実験対象の54匹の犬を3つのグループに分けて、
- 飼い主に第二の人物が協力した
- 飼い主に第二の人物が協力しなかった
- 飼い主が他人に助けを求めなかった
という飼い主と他人の関係性をそれぞれのグループに見せました。
飼い主に協力したかどうかを犬は理解していた
飼い主と他の人との様子を見せた後で、第二の人物と第三の中立な人物が犬におやつを与えました。
その様子を観察してみると「第二の人物が飼い主に協力した」のを見ていたグループの犬は、第二の人物と第三の人物に好みの差は見られませんでした。
それに対して「第二の人物が飼い主に協力しなかった」という場面を見たグループの犬は、第二の人物よりも第三の中立な人物のことを好んだという様子が見られました。
この実験の結果から、犬は飼い主と関わる人との関係性をよく観察しており、その人物が飼い主にとって良い人かどうかを見極めた上で自分の態度を変えるということが分かりました。
このように、犬は自分に対してだけではなく、飼い主に対しても良い人かどうかということを考える動物なのです。
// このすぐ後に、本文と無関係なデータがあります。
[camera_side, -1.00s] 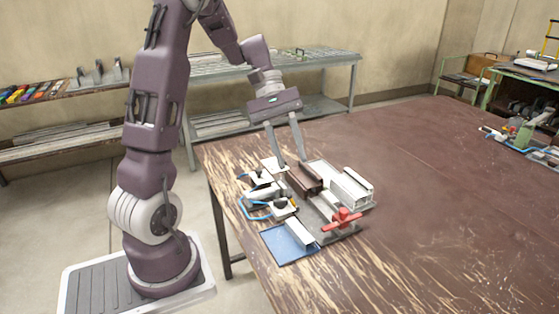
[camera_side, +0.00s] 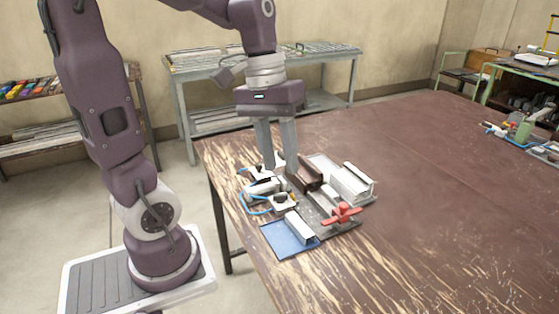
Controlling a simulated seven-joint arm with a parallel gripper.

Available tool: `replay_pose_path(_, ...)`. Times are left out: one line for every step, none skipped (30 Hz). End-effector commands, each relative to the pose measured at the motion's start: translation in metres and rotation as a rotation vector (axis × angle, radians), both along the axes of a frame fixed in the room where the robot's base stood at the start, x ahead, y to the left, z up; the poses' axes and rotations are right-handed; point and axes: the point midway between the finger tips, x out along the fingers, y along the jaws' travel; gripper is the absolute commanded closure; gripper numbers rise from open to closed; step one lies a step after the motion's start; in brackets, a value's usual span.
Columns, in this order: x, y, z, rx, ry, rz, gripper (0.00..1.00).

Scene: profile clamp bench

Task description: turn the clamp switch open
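The clamp fixture (camera_side: 318,208) sits near the left edge of the table. On its left side are small white units with dark tops, one at the front (camera_side: 284,203), with a blue hose (camera_side: 252,211) beside them. A red cross-shaped handle (camera_side: 344,214) stands at the fixture's front right. Which part is the clamp switch, and how it is set, is too small to tell. My gripper (camera_side: 282,168) points straight down over the rear left of the fixture. Its fingers are apart with nothing seen between them. The fingers hide part of the rear units; contact cannot be told.
A brown profile (camera_side: 307,174) and pale profiles (camera_side: 350,182) lie right of my gripper. A blue plate (camera_side: 283,239) with a light profile piece (camera_side: 300,228) lies in front. The table (camera_side: 440,210) is clear to the right. Another fixture (camera_side: 520,135) stands at the far right.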

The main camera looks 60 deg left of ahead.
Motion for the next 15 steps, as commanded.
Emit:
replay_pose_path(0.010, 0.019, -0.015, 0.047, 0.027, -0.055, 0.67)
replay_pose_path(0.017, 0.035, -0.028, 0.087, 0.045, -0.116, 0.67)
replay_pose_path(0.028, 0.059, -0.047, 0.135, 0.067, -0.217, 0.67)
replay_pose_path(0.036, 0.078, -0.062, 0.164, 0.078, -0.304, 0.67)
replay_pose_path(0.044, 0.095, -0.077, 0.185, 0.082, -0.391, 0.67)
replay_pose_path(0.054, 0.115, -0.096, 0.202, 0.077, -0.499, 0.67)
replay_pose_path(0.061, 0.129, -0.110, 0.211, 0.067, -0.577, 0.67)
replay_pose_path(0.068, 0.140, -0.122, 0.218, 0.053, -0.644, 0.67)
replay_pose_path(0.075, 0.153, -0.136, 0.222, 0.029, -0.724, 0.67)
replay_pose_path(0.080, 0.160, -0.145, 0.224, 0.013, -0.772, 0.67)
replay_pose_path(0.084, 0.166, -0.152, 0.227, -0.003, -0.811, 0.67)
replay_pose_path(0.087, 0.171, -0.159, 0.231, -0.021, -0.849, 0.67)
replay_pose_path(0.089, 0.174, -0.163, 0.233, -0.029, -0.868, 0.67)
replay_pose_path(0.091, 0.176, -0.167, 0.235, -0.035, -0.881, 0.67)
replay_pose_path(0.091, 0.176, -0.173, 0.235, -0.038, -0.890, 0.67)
犬の人間観察はとても興味深いですね!
まとめ
犬は人間の2~3歳児程度の知能指数があると言われています。2~3歳児といえば幼稚園に入るか入らないかくらい幼い頃ですが、それでも日々いろいろなことを考えています。今回ご紹介した3つの「犬が日々考えていること」は犬自身のことというよりも、飼い主さんやご家族、飼い主さんに関わる人や場の雰囲気など、自分の周囲のことについてというところが共通しています。
犬が空気を読むことができる動物であることがわかりますね。特に「飼い主さんにとってその人物が良い人かどうかを観察している」という実験結果は大変興味深いものです。犬の世界の中心は愛する飼い主さんなのですね!